▶ **Written request**
Return the material exactly as supplied, apart from the pictures, which are omitted.

▶ **Dataset content**
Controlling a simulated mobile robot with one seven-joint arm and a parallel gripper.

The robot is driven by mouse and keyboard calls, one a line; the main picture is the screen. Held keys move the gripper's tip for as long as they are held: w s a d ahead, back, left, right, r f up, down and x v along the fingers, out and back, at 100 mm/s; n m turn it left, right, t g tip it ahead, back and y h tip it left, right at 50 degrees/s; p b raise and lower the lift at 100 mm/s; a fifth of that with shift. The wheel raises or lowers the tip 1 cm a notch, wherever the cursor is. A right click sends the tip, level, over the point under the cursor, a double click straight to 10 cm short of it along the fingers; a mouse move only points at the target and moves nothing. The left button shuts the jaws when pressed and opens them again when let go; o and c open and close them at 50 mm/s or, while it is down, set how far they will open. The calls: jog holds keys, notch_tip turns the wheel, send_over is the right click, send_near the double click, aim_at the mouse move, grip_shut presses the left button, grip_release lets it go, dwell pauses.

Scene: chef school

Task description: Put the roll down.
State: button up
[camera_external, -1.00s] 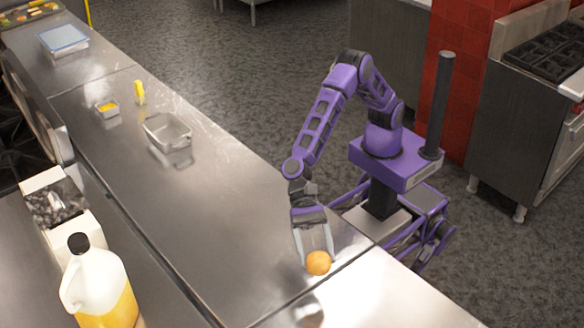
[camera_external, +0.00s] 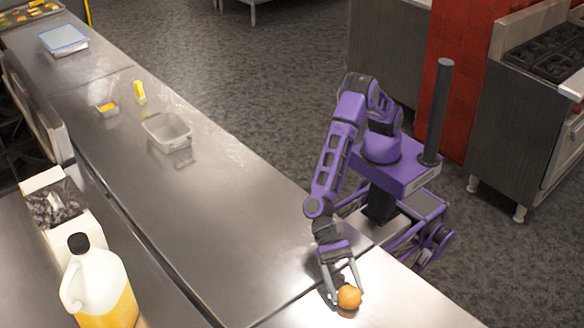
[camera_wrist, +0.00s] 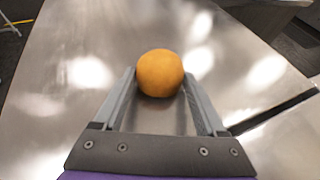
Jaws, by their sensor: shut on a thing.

▶ **Task response**
Controlling a simulated mobile robot with one seven-joint arm and a parallel gripper.

The robot is driven by mouse and keyboard calls, one a line; the main picture is the screen. Held keys move the gripper's tip for as long as they are held: w s a d ahead, back, left, right, r f up, down and x v along the fingers, out and back, at 100 mm/s; n m turn it left, right, t g tip it ahead, back and y h tip it left, right at 50 degrees/s; p b raise and lower the lift at 100 mm/s; a fifth of that with shift. The wheel raises or lowers the tip 1 cm a notch, wherever the cursor is. A right click sends the tip, level, over the point under the cursor, a double click straight to 10 cm short of it along the fingers; a mouse move only points at the target and moves nothing. The left button shuts the jaws when pressed and opens them again when let go; o and c open and close them at 50 mm/s or, while it is down, set how far they will open. The calls: jog holds keys, notch_tip turns the wheel, send_over is the right click, send_near the double click, aim_at the mouse move, grip_shut presses the left button, grip_release lets it go, dwell pauses.

Scene: chef school

Task description: Put the roll down.
State: button up
[camera_external, -1.00s] 
[camera_external, +0.00s] 
[camera_wrist, +0.00s] 
Jaws, by their sensor: shut on a thing.

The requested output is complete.